• **Stated exercise**
In the records below, find the line that contains "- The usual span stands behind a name" and the line that contains "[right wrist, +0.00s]"; write out exactly those two lines and everything between them, without the pictures.

• **Records shown**
===============

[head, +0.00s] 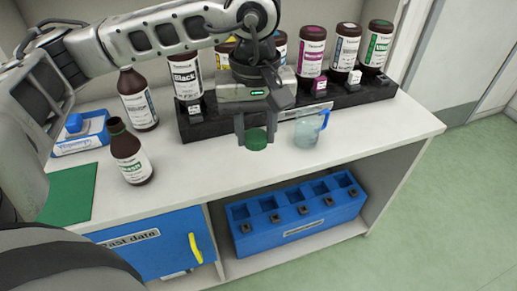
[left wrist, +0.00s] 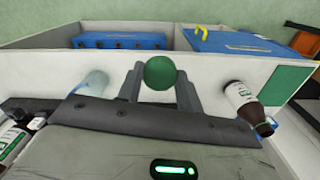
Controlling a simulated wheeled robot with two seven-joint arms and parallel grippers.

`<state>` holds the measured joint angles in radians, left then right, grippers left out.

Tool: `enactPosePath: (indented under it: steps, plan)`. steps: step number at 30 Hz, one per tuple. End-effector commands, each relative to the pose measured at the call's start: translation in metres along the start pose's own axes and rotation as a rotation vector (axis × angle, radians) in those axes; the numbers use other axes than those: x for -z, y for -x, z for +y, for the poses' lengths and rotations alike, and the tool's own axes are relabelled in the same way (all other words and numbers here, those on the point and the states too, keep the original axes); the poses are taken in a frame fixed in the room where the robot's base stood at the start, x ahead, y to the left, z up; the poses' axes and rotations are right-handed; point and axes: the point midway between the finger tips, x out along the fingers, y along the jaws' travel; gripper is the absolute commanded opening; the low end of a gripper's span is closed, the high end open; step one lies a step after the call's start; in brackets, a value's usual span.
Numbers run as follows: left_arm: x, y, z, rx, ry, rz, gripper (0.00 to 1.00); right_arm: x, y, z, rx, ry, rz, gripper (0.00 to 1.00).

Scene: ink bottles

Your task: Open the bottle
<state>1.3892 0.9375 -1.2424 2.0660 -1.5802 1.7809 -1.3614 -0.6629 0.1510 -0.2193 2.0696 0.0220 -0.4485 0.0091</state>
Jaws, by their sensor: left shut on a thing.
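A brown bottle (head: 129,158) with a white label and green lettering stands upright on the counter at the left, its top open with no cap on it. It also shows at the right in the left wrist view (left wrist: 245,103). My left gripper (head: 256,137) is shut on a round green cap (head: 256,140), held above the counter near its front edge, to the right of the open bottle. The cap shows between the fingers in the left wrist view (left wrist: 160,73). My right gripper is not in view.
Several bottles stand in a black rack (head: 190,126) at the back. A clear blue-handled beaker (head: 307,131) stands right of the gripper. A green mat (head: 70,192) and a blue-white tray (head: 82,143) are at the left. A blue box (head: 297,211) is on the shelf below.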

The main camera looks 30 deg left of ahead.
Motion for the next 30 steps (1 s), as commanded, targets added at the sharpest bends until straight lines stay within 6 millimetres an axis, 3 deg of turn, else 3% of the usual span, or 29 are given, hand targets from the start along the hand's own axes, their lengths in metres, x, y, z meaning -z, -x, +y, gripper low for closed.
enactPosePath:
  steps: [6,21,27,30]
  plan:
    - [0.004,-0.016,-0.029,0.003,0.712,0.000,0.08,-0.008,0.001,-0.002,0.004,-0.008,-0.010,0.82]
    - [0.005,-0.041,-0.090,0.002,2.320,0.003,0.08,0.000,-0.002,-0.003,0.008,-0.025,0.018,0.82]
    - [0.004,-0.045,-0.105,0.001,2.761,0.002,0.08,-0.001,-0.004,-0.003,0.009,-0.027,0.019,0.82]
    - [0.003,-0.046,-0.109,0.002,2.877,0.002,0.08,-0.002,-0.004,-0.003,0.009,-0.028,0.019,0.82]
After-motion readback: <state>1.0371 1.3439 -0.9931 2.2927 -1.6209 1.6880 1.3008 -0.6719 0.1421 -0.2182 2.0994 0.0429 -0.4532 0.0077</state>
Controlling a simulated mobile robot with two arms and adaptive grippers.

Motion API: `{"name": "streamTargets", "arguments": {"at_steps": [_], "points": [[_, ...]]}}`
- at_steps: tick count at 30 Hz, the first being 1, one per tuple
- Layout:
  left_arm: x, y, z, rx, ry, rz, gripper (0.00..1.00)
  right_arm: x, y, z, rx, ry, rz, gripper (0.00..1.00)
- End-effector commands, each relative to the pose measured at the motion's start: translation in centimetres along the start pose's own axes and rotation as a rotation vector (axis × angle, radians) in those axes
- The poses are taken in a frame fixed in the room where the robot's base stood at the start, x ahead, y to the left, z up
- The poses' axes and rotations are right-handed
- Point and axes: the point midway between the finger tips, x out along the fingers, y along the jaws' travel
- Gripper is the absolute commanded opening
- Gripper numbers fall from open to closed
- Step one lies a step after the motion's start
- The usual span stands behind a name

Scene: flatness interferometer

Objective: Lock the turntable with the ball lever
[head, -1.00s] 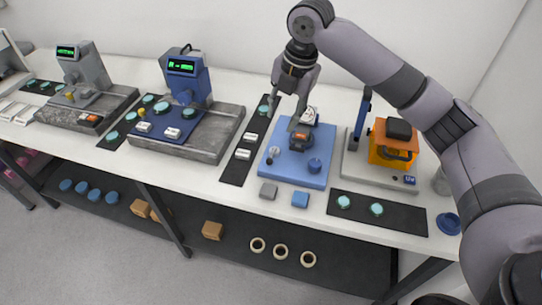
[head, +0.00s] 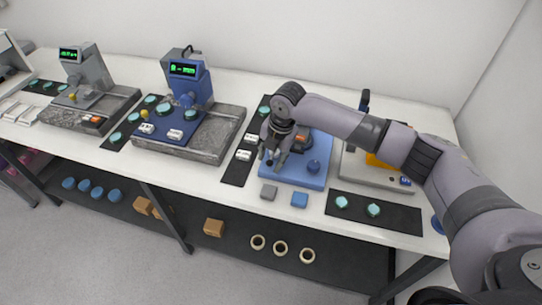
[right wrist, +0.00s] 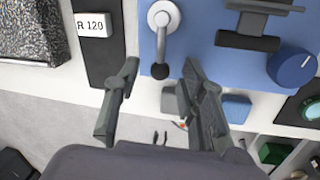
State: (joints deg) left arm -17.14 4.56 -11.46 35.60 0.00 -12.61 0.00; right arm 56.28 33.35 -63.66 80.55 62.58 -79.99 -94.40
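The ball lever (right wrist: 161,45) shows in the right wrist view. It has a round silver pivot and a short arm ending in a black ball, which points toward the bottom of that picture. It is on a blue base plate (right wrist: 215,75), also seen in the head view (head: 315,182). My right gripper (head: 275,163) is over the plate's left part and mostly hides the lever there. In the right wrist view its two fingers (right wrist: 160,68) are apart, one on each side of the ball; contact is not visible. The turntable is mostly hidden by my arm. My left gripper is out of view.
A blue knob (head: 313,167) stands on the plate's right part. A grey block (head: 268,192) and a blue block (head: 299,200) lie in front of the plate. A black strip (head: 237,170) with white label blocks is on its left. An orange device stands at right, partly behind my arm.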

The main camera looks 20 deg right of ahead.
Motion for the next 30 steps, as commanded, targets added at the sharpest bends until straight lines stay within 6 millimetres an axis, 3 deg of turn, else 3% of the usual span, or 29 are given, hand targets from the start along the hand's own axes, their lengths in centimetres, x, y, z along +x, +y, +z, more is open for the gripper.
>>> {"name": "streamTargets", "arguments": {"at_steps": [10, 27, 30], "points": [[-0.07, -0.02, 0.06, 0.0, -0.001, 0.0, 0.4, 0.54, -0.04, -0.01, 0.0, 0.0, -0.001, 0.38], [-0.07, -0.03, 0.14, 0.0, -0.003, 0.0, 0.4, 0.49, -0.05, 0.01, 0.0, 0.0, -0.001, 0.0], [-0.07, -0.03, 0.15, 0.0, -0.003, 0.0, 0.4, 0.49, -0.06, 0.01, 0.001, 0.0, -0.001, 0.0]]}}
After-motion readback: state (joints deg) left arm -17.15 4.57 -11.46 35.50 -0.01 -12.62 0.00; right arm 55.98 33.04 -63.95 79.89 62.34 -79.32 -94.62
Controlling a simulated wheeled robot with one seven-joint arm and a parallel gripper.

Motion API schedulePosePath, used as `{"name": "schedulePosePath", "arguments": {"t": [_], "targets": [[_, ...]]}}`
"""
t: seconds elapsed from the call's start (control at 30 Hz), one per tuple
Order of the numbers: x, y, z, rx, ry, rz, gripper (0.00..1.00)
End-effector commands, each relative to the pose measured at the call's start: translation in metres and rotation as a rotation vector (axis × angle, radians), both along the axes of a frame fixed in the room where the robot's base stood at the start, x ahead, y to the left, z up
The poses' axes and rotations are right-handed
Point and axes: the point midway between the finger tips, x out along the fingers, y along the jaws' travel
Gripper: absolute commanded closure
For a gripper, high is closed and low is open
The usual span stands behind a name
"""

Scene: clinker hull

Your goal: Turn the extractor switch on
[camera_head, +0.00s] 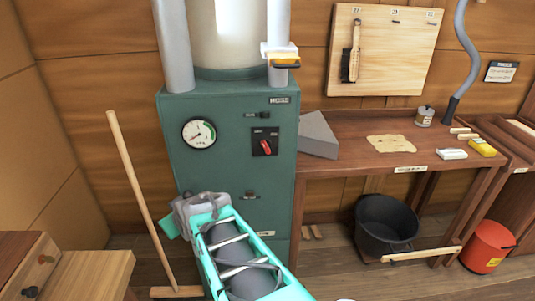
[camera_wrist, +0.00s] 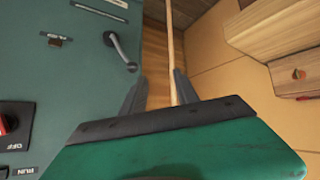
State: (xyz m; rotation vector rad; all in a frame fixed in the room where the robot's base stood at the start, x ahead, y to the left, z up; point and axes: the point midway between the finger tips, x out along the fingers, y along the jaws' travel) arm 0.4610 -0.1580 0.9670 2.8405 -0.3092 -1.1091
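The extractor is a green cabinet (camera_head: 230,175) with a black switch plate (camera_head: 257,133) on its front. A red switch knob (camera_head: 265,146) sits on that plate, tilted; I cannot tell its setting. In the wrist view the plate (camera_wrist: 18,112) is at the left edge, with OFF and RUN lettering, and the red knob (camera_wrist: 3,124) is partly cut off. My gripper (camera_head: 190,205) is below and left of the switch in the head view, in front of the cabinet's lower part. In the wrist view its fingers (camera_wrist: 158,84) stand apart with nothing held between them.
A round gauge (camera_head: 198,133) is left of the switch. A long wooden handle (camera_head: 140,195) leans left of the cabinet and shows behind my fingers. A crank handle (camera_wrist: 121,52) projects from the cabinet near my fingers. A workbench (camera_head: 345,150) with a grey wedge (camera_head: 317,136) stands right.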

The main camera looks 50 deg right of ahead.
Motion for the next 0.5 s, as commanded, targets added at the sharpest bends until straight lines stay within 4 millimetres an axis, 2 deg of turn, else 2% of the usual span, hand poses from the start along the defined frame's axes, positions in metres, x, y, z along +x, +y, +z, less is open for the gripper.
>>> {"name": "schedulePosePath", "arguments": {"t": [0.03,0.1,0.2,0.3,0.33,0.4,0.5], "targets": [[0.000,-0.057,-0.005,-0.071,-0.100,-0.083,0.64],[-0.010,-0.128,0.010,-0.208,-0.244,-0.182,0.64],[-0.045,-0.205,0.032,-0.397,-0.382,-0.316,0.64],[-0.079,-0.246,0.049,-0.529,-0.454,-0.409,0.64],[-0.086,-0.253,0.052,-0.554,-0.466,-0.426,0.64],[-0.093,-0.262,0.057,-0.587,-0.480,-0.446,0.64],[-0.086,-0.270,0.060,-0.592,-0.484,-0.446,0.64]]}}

===============

• **Response to this exercise**
- The usual span stands behind a name

Scene: flatness interferometer

Objective: Lock the turntable with the ball lever
[head, -1.00s] 
[head, +0.00s] 
[right wrist, +0.00s] 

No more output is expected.